Roman è un ragazzino di nove anni che ha vissuto i pochi anni che ricorda in Ucraina con la nonna. Alla morte di questa, si ricongiunge con la madre Oksana che lavora in nero in Germania come badante a tempo pieno per il vedovo diabetico Gert. Tra il bambino e l’anziano si instaura una relazione complessa: l’ultimo si dimostra inizialmente amichevole nei confronti del giovane, ma questi, più viene trattato come un nipote, più si allontana e inizia a odiare il “patrigno”, visto come un ostacolo alla pretesa di una completa attenzione da parte della madre; il bisogno di Roman è acuito dall’isolamento forzato in cui gradualmente sprofonda, dato che non conosce il mondo esterno e soprattutto la lingua, ma Gert ha sempre più necessità di essere aiutato perché peggiora a vista d’occhio.
I tropi del patrigno malvagio e del figlioccio maltrattato quindi si ribaltano: il primo prova a insegnare al secondo un po’ di tedesco, lo vizia proprio come farebbe un nonno, mentre dal lato opposto del versante c’è solo lo sguardo preoccupato e vigile di chi vede le proprie speranze di felicità sotto minaccia da parte della salute di Gert, in rapido deterioramento e dunque sempre più bisognoso del tempo di Oksana. Il film si articola, procedendo per sottrazione, in tre istanze: nella prima abbiamo il trittico al completo, nella seconda Oksana si ammala e Roman è costretto a venire incontro a Gert, ma quando il rapporto di distende e inizia a intravedersi una luce, questi viene ucciso da una crisi diabetica, e, nella terza e ultima, Roman di trova da solo, abbandonato a se stesso.

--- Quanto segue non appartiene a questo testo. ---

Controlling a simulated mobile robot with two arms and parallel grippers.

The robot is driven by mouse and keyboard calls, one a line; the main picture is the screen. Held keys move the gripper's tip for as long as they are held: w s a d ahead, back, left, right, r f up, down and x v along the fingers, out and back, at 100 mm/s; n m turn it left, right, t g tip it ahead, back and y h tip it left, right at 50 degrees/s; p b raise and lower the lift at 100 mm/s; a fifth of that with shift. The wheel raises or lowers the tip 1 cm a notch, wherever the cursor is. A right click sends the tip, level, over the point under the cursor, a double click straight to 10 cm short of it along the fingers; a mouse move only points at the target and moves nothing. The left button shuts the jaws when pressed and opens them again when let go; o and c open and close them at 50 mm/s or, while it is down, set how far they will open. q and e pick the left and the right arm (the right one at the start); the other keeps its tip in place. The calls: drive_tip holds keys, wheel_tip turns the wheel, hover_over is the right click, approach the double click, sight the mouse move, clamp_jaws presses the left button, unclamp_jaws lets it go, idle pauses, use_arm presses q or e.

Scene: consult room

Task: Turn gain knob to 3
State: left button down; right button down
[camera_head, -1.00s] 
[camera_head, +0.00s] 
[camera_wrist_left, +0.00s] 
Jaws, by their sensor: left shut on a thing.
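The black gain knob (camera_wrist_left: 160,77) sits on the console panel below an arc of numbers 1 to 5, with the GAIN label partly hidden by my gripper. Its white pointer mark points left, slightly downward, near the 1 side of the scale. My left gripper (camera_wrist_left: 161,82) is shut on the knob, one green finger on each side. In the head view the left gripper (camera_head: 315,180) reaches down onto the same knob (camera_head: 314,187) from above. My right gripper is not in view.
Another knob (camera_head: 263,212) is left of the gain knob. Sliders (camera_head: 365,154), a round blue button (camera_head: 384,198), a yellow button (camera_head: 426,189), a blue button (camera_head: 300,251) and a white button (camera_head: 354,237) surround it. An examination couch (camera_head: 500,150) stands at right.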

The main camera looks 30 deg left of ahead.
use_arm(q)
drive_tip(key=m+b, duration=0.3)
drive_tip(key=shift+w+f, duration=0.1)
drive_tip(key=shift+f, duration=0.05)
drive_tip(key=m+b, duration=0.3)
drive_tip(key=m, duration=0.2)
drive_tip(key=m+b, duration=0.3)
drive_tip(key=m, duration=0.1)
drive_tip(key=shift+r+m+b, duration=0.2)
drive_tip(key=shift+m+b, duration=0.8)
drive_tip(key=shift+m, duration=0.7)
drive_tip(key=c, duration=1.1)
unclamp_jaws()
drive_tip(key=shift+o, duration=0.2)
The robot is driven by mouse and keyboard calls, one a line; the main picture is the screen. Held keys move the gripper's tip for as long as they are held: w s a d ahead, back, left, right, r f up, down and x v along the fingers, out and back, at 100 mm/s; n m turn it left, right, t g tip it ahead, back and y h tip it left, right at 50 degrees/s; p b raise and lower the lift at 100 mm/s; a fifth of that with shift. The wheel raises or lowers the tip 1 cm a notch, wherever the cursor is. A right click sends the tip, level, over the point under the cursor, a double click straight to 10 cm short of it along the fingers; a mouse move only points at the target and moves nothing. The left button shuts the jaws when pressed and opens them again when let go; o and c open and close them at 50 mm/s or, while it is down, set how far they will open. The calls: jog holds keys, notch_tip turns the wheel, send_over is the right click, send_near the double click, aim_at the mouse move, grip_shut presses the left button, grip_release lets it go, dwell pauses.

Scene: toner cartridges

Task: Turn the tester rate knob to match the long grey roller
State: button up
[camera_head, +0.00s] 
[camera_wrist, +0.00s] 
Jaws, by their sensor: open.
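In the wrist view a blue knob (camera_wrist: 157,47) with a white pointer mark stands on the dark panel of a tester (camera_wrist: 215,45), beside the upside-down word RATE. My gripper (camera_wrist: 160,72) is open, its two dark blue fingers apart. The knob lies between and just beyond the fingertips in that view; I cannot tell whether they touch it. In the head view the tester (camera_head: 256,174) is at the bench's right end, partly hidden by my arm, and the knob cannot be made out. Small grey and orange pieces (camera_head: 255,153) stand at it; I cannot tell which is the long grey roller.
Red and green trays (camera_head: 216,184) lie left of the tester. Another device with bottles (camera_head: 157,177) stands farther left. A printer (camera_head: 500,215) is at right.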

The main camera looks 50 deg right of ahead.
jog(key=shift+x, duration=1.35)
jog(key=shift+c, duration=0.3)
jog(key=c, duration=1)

Il triplice incastro relazionale sembra semplice ma si rivela, specie nella prima metà del film, un’escalation di morbosità, culminata nel maldestro tentativo di avvelenamento ai danni dell’anziano da parte di Roman. Ricorda molto, pur senza la spietata durezza, il film più o meno recente Scalene (Zack Parker, 2011, USA), con cui condivide in primis l’architettura di microcosmo domestico tossico e potenzialmente esplosivo, e poi il senso per il tragico: Scalene iniziava con un episodio di violenza prolettico che condizionava l’intero tono della narrazione, mentre in Rival si ha la sensazione di un cronometro che continua a correre a ritroso verso l’inevitabile collasso del sottile equilibrio venutosi a creare. La situazione è chiaramente transitoria, ogni giorno la corda si fa sempre più tesa ma non si intravede nessuna strategia di uscita.
Calcavamo la mano già all’inizio di queste brevi considerazioni sulla credibilità dell’interpretazione di Yelizar Nazarenko proprio perché, in circa un’ora e mezza, è impressionante la gamma emotiva che riesce a dispiegare con la medesima naturalezza, dal disagio silenzioso agli scoppi di rabbia, dalla impaurita aggressività alla regressione animalesca. Roman nel corso del film viene sostanzialmente tartassato da una serie di sfortune che lo portano man mano a scivolare in un suo mondo ferino, involvendosi, perdendo la capacità di comunicare e di rapportarsi con il contesto circostante. Il giovane protagonista subisce un durissimo processo di disumanizzazione che lo trasforma in un essere primitivo, rinchiuso in quella casa-prigione che è al contempo carcere e rifugio da un mondo che lo ripudia e con cui non v’è spazio per comunicare.
Rival è insomma un film di formazione tagliente e atipico, che illustra non tanto il traghettamento di un ragazzo verso l’età adulta quanto il suo lento scivolare nella direzione opposta, in prossimità dell’animalità. Forse un po’ troppo artificioso e compiaciuto in alcuni punti, rimane un esordio che non è errato definire accattivante, in quanto trova nella morbosità abbastanza fascino per giustificare se stesso. E poi un bambino in grado di fornire una prestazione di tale presenza non è cosa che si vede tutti i giorni, vale la pena evidenzialo a costo di apparire ripetitivi pur in poche righe.